Because doing that means they would have to leapfrog the Mavericks, the Sacramento Kings and the Memphis Grrizlies for the coveted eighth spot. They also need to somehow hold off the Timberwolves, the OKC Thunder and the Houston Rockets.
Yeah, I've seen LeBron James do some breathtaking stunts on the air. But he' ain't walking on water with his Nikes. And he sure can't turn Gatorade into wine.
The polluted Laker fans will argue that their team will be okay because they put up 122.3 points per, which is third in the NBA. But that stat is negated by the fact that the Lakers D takes more hits than a Lito Lapid movie villain, surrendering 122 points a contest. Also, LA's defensive rating of 113.5 is 21st in the league and their three-point shooting, a lethal weapon in today's game, is a dull 32.5 percent.

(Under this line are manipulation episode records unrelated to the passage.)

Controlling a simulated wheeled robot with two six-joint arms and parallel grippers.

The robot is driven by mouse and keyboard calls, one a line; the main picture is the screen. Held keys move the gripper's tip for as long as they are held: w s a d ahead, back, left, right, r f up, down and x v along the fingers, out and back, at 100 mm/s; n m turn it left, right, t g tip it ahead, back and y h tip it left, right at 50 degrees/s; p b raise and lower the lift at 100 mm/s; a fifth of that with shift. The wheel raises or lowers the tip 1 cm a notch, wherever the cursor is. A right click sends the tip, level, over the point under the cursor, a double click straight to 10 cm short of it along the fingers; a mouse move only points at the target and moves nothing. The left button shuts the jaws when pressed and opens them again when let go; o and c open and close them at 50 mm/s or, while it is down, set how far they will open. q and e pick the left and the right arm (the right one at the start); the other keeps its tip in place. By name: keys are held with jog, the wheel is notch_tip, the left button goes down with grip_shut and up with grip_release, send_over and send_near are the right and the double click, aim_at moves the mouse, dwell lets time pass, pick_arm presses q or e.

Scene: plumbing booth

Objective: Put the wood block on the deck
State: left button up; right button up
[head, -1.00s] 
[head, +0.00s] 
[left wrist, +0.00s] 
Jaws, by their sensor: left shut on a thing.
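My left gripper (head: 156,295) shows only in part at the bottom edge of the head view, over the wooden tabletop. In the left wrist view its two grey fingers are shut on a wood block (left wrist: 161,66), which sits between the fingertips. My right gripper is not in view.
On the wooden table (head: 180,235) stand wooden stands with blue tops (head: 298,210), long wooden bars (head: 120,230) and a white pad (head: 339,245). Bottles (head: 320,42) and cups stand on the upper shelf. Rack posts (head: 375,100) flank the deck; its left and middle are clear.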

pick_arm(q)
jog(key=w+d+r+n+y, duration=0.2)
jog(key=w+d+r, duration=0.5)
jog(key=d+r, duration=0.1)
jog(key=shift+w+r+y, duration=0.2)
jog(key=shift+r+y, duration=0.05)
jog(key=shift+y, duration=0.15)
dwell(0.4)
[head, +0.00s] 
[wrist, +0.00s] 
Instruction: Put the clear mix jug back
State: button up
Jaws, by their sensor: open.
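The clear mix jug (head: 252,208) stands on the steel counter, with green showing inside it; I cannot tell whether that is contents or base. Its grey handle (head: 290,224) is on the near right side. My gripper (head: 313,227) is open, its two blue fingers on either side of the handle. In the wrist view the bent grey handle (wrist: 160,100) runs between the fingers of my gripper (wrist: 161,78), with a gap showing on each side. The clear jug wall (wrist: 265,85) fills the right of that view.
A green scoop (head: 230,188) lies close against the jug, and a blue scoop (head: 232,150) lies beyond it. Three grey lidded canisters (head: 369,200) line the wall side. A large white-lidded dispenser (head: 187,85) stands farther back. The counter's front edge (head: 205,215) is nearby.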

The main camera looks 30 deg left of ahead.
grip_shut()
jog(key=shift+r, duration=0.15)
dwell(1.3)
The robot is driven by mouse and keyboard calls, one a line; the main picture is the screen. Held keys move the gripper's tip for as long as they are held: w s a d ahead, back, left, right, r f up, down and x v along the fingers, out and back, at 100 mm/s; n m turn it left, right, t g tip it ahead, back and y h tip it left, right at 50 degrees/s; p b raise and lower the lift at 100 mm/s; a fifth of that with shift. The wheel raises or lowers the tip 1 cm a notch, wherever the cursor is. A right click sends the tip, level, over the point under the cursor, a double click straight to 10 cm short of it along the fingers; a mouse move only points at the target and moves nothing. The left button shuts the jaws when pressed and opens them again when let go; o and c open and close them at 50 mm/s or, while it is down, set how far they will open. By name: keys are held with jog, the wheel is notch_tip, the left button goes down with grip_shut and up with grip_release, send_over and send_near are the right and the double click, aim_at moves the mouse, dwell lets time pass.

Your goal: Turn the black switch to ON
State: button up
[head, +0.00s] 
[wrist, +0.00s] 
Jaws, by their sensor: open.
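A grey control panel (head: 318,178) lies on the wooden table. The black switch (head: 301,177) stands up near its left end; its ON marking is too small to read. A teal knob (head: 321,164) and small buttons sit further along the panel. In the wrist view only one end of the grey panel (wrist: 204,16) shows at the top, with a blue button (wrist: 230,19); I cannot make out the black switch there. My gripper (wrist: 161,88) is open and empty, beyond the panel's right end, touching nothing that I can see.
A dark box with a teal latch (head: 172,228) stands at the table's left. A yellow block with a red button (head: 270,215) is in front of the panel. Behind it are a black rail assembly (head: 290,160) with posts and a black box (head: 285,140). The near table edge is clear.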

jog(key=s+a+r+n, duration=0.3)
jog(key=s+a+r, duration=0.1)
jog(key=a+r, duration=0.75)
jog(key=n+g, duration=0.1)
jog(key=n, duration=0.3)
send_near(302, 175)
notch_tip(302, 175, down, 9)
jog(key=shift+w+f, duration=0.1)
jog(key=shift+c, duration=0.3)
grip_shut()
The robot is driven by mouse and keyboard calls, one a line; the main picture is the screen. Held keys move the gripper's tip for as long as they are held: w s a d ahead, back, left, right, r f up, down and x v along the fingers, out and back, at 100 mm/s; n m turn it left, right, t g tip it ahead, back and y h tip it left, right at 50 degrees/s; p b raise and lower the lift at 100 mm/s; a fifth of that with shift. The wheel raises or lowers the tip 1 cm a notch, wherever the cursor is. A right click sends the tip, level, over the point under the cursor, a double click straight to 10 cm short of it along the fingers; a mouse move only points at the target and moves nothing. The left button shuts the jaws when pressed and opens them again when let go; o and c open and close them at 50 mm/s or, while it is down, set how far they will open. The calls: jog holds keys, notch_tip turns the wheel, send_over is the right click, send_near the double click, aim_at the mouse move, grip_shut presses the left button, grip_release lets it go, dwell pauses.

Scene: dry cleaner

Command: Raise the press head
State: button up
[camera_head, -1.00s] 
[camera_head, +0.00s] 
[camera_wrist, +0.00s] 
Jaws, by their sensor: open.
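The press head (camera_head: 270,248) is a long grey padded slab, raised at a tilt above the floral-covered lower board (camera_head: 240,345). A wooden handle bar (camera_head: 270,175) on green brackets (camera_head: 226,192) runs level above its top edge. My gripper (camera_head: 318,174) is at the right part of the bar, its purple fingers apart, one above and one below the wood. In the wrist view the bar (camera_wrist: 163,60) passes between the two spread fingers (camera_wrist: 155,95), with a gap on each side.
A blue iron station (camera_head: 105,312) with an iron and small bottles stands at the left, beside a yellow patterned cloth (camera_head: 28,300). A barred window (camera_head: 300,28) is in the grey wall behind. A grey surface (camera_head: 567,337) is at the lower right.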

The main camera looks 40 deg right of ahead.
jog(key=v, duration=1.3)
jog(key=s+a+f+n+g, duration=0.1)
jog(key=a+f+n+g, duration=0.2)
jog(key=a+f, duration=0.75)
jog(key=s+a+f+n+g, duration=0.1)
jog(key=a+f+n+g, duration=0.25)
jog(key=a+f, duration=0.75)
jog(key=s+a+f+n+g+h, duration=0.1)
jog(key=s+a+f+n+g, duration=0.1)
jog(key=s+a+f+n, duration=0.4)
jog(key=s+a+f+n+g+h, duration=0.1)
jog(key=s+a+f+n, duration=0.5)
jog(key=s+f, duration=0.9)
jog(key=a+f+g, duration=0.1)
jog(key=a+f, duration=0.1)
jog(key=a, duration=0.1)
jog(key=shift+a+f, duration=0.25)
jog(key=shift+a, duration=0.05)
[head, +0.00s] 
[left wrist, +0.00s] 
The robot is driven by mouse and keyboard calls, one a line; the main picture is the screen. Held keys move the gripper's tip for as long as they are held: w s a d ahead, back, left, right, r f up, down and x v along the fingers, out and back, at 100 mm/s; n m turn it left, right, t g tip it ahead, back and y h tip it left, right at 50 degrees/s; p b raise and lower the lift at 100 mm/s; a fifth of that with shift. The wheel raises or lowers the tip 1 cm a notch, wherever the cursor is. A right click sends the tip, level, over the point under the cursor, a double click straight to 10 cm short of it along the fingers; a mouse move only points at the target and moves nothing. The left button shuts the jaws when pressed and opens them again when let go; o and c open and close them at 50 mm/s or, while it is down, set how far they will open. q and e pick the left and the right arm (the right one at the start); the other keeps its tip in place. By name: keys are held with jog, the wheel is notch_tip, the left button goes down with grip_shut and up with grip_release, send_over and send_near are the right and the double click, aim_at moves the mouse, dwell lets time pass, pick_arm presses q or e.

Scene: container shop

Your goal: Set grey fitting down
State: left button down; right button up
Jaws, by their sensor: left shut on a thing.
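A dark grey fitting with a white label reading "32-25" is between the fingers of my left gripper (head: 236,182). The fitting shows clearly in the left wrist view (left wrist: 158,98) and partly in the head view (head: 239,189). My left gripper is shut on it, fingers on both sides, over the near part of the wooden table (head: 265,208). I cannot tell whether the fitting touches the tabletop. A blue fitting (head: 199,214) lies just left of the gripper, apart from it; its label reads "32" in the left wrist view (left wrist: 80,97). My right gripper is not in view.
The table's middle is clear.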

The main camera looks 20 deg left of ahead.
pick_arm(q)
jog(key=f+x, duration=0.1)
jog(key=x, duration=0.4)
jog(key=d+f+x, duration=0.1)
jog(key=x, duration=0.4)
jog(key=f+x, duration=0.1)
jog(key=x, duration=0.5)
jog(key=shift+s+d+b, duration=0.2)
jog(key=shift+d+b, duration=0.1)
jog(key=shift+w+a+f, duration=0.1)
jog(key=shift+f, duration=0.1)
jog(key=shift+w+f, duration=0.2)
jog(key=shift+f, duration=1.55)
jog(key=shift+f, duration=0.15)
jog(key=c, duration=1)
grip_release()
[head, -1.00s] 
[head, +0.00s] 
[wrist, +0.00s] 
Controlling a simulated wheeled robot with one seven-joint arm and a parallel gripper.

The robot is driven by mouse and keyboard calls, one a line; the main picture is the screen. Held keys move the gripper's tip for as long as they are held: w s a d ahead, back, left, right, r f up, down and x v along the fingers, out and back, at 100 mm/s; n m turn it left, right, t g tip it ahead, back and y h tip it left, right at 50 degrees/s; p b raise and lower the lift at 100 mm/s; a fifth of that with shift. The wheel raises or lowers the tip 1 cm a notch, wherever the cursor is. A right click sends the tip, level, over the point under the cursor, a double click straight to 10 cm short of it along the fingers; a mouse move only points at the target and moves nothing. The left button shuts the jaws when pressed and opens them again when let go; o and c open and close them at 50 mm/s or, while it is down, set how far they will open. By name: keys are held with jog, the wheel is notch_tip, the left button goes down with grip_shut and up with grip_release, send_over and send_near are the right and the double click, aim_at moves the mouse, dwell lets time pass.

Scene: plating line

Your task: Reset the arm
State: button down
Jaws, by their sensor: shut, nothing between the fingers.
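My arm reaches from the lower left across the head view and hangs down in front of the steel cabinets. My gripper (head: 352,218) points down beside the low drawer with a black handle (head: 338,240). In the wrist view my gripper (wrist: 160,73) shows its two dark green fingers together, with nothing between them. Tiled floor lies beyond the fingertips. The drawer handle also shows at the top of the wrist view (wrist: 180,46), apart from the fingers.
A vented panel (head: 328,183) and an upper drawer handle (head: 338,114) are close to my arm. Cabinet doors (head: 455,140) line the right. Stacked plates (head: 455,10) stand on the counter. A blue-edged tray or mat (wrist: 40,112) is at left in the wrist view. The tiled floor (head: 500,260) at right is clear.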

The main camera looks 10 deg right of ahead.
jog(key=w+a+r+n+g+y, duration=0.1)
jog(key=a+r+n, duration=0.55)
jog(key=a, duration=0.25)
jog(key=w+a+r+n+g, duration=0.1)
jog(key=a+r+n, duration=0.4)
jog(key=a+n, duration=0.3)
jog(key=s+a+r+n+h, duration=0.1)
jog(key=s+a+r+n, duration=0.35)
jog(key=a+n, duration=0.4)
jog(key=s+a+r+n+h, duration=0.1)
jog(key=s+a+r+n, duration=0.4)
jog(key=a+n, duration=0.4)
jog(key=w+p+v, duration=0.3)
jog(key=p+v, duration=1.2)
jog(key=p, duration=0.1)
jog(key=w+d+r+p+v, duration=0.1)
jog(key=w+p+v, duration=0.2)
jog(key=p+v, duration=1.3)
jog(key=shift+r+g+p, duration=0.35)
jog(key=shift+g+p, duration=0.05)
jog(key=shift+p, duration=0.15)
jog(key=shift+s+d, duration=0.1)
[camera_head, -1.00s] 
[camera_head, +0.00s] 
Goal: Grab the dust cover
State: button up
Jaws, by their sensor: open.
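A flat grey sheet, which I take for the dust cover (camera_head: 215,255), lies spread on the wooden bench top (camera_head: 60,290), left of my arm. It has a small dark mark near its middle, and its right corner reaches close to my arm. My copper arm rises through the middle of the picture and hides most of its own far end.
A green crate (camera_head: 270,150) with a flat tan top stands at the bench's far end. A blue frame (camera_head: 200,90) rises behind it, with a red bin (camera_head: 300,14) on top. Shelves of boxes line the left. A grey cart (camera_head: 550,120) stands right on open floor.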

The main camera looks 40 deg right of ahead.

Through six games LeBron is being LeBron, averaging 27.4 points 9.0 rebounds and 8.3 assists while clocking in a taxing 36 minutes a game. But he'll be 34 this December and those 44,514 playing minutes on his knees will eventually slow down the three-time NBA champ and four-time NBA MVP.
Still, somewhere down the road - with Kawhi Leonard defecting from Toronto or Anthony Davis abandoning New Orleans - the Lakers will prove that acquiring LeBron will indeed produce a Cinderella story.
However, that teary fairly tale definitely won't happen this season.
It's not that the shoe doesn't fit. It's just that the Lakers have too many foot blisters to go to the big dance.